Belajar Hukum Bareng

Soal Mengenai Pembentukan Peraturan Perundang-undangan

 

SOAL MENGENAI PEMBENTUKAN PERATURAN PERUNDANG-UNDANGAN

1.   Bagaimana seharusnya peran masyarakat dalam pembentukan peraturan perundang-undangan?

        Dalam membuat Undang-Undang masyarakat perlu dilibatkan sebagaimana konsep dalam demokrasi serta konstitusi yang berlaku di Indonesia sesuai dengan pasal 53 nomor 10 tahun 2004 yang berbunyi “keterlibatan masyarakat yang berbunyi masyarakat berhak memberikan masukan secara lisan atau tulisan dalam rangka penyampaian atau pembahasaan rancangan Undang-Undang dan rancangan peraturan daerah”.

        Saat pembuatan peraturan perundangan sebenarnya masyarakat sudah diwakili oleh DPR. DPR yang sebagai masyarakat dalam hal ini mempunyai kewajiban menampung segala aspirasi dari masyarakat yang kemudian dibahas forum. Dalam pembuatan Undang-Undang pemerintah juga wajib melibatkan LSM (Lembaga Swadaya Masyarakat), Ormas (Organisasi Masyarakat), Komunitas/element masyarakat lainnya. Dengan keterlibatan masyarakat dalam proses pembentukan peraturan berarti secara langsung memberikan ruang bagi masyarakat untuk berpartisipasi dalam menentukan arah kebijakan. Keterlibatan masyarakat dalam proses pembentukan peraturan perundang-undangan dapat dilakukan mulai dari perencanaan, penyusunan, pembahasan, penetapan dan pengundangan. Oleh karena itu keterlibatan masyarakat dalam proses penyusunan merupakan bagian penting untuk menentukan kualitas dari produk hukum yang dihasilkan.

 

2.   Bagaimana pendapat anda terkait  keberadaan UU Cipta Kerja jika dilihat dari peran dan tujuan hukum?

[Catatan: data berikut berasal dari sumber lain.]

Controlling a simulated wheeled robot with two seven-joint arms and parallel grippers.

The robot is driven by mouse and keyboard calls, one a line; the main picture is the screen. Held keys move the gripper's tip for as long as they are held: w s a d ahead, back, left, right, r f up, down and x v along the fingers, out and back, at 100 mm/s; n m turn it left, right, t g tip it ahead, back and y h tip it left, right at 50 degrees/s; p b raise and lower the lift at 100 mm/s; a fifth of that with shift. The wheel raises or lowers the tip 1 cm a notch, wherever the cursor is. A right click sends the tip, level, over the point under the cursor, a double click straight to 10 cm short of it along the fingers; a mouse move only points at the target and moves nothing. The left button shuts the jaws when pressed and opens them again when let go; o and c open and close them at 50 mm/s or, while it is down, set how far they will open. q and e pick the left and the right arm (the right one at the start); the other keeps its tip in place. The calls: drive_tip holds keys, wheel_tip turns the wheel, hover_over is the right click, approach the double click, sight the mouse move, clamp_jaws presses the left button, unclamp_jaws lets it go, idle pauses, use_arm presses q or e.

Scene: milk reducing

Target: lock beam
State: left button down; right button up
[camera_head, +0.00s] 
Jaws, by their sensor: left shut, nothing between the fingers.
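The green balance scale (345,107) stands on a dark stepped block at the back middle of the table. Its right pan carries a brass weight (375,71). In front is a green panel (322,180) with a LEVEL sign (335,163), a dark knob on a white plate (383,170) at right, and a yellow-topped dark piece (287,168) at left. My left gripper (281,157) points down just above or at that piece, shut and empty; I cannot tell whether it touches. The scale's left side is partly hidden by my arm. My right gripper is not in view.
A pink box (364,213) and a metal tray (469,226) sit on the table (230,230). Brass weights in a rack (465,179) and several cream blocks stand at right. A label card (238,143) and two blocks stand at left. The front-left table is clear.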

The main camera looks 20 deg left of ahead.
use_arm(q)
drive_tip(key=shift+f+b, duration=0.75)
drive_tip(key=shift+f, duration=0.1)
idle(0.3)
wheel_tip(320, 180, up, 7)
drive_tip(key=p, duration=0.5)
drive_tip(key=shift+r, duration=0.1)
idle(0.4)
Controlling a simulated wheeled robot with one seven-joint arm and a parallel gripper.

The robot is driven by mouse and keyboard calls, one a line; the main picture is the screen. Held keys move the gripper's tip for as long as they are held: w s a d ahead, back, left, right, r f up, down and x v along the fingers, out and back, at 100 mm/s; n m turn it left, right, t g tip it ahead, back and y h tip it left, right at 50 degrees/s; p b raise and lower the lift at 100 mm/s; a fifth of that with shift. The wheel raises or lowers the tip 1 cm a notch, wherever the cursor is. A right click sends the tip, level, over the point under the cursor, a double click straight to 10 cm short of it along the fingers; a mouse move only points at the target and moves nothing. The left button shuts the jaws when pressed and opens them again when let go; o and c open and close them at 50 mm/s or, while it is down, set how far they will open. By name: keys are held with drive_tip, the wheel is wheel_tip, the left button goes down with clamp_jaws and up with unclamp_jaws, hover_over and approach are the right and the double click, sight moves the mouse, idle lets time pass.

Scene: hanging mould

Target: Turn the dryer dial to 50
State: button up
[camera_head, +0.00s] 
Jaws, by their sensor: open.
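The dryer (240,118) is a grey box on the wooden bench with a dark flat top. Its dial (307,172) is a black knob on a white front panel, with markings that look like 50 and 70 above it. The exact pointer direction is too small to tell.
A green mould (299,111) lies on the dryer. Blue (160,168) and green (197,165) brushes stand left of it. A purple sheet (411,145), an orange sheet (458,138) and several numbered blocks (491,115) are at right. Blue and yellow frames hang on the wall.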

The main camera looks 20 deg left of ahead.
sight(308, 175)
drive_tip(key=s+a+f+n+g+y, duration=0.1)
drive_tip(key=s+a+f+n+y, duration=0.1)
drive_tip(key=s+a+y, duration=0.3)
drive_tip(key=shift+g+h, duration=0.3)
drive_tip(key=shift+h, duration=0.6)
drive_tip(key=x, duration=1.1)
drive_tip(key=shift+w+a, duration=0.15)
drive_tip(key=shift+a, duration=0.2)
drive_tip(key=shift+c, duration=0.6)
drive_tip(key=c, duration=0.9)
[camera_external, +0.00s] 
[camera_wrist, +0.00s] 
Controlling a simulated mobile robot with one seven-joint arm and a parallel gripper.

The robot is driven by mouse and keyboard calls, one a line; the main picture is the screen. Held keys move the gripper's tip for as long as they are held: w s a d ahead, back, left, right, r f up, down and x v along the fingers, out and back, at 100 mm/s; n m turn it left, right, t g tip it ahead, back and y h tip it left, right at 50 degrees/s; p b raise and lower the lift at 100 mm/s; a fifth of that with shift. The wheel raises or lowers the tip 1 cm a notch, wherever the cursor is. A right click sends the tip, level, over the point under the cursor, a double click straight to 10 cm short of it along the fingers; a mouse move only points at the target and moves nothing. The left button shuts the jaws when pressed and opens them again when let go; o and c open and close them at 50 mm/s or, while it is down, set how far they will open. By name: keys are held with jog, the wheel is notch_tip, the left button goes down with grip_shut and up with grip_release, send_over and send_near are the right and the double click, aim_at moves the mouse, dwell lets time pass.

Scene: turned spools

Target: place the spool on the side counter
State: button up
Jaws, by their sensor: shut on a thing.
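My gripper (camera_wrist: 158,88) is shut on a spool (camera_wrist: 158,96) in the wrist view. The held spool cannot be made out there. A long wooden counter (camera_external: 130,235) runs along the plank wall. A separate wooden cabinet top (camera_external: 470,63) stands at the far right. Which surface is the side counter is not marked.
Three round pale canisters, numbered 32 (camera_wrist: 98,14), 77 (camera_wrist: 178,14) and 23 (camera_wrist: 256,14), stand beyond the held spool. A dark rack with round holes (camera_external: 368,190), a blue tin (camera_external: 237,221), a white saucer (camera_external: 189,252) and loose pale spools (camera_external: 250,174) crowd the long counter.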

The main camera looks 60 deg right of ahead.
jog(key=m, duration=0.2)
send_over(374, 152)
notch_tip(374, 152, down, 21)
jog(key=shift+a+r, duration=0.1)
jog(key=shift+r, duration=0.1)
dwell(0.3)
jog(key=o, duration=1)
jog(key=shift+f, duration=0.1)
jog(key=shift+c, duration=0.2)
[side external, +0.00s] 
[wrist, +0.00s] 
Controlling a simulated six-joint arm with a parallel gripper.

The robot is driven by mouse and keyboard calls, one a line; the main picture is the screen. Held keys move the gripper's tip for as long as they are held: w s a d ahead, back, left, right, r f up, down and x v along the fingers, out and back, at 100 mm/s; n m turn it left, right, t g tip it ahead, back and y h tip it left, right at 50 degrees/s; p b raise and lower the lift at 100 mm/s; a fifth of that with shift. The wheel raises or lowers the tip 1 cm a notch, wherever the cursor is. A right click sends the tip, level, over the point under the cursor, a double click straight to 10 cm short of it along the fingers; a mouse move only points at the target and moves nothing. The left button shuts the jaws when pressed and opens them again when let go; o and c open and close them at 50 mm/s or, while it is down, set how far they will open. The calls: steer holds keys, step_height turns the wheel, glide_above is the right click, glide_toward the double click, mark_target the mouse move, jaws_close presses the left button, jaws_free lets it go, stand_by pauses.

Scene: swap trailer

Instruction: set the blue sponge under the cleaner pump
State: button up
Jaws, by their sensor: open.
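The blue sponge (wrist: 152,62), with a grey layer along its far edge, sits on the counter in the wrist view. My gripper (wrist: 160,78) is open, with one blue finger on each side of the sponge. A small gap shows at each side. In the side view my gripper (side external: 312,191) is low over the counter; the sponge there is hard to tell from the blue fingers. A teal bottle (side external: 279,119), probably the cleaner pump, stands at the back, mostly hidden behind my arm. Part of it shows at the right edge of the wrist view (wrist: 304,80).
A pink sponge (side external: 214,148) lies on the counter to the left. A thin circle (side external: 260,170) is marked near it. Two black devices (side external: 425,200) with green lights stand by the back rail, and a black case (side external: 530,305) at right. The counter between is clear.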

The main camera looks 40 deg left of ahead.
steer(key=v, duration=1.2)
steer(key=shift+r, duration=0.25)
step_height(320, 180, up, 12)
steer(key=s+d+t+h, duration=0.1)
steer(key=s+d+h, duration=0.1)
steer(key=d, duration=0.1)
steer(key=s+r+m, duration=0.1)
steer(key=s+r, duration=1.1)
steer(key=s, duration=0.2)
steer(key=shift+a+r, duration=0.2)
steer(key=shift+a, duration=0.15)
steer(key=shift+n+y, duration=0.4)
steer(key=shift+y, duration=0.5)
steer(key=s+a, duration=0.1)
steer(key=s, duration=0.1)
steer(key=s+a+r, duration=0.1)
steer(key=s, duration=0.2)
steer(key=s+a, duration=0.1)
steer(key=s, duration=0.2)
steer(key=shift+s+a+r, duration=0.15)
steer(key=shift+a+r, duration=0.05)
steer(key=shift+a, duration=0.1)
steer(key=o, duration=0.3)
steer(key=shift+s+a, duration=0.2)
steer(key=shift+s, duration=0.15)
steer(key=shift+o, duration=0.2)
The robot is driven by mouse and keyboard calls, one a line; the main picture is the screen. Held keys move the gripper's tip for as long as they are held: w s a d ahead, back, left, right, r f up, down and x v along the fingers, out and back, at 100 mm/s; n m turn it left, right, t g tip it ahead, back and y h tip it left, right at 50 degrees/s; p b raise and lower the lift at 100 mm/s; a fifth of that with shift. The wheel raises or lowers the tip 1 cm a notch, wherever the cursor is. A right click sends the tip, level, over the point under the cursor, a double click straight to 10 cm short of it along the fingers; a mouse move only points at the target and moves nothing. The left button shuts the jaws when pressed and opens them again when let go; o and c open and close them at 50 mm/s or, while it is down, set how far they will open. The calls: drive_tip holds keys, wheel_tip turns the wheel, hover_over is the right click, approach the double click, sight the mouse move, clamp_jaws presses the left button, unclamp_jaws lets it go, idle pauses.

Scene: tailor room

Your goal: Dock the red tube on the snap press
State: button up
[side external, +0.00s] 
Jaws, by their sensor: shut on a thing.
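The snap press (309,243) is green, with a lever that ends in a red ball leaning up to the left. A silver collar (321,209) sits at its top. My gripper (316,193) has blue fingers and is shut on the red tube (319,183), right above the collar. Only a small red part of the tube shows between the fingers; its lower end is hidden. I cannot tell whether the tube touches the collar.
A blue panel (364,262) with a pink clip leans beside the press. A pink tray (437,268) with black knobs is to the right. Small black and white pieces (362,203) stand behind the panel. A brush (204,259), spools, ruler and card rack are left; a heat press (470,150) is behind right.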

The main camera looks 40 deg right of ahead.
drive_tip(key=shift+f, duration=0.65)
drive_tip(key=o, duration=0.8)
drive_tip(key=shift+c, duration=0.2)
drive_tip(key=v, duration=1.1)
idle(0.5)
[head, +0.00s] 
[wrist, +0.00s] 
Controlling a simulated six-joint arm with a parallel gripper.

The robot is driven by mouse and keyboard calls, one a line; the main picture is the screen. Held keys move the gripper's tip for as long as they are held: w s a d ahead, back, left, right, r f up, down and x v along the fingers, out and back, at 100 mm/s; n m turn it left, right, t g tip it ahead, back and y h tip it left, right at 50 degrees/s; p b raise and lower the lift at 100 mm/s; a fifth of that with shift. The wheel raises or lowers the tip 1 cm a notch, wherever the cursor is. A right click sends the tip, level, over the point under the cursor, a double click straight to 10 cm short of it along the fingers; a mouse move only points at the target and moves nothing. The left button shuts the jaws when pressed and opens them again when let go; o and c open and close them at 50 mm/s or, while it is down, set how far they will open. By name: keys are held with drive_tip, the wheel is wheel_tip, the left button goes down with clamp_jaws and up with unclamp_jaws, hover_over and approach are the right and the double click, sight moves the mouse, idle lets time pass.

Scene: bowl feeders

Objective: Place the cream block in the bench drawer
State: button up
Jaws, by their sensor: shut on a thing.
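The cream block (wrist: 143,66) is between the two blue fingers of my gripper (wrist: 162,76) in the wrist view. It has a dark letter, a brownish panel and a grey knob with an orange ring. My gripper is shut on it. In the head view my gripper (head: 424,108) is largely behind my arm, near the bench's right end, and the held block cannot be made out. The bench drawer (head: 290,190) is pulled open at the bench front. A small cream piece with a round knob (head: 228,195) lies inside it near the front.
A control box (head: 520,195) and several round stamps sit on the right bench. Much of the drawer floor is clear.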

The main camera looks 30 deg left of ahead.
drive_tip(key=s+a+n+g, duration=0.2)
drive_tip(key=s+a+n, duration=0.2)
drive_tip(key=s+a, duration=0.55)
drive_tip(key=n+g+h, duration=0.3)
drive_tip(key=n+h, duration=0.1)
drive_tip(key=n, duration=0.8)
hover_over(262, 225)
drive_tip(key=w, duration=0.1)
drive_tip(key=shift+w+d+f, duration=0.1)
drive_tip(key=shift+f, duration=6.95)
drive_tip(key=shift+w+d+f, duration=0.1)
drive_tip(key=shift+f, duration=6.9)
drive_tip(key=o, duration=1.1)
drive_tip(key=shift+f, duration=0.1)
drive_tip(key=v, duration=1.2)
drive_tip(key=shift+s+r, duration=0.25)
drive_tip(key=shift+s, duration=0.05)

       Undang-Undang cipta kerja merupakan salah satu rangkaian dari omnibuslaw yang merupakan sistem dengan tujuan merapikan Undang-Undang dan menghindari timpang tindih antar Undang-Undang. Produk dari pada omnibuslaw yaitu uu cipta kerja sebenarnya sudah menciderai daripada tujuan hukum itu sendiri yang sudah ada pada konstitusi. Terdapat tiga tujuan hukum, yaitu keadilan, kepastian hukum, dan kemanfaatan hukum. Dalam hal kemanfaatan hukum, bisa dibilang Undang-Undang ini Pro terhadap investor atau pemilik modal dan mengesampingkan masyarakat dan aspek lingkungan. Mungkin dalam beberapa tahun yang akan datang ekenomi Indonesia akan berkembang dengan pesat tapi tidak menutup kemungkinan akan terjadi kerusakan lingkungan yang fatal dan timbul fenomena kelas sosial akibat dari kesenjangan sosial yang tajam. Dalam hal kepastian hukum, masyarakat dibingungkan dengan adanya pasal ghaib, yaitu Pasal 6 Bab III tentang Peningkatan Ekosistem Investasi dan Kegiatan Berusaha yang merujuk pada Pasal 5 ayat 1, sedangkan dalam draft yang disebarkan oleh DPR, dalam Pasal 5 tidak terdapat ayat 1. Selain itu, terdapat banyak simpang siur yang terjadi dikarenakan draft UU Cipta Kerja berubah-ubah sehingga banyak statement-statement masyarakat dan akhirnya tidak memenuhi kepastian hukum. Dalam aspek keadilan, sesuai kata Airlangga bahwasanya maksud dari UU Cipta Kerja ini  bertujuan mempermudah untuk mempekerjakan buruh dan memberhentikan buruh. Hal ini sudah bertolak belakang dengan Pasal 27 Ayat 2 Undang-Undang Dasar 1945 yang berbunyi “Tiap warga negara berhak atas pekerjaan dan penghidupan yang layak bagi kemanusiaan”. Jika dikatakan hak maka negara berkewajiban menyediakan dan seharusnya tidak ada pemecatan, sehingga para buruh bisa merancang masa depan dan mencapai kesejahteraan sosial, dapat dikatakan bahwa UU Cipta Kerja ini tidak adil bagi para buruh dan masyarakat kelas atas. Pengamat Ekonomi dari Institute for Development of Economics (INDEF), Bhima Yudistira, mengatakan UU Cipta Kerja tidak menyelesaikan penyebab utama rendahnya daya saing Indonesia.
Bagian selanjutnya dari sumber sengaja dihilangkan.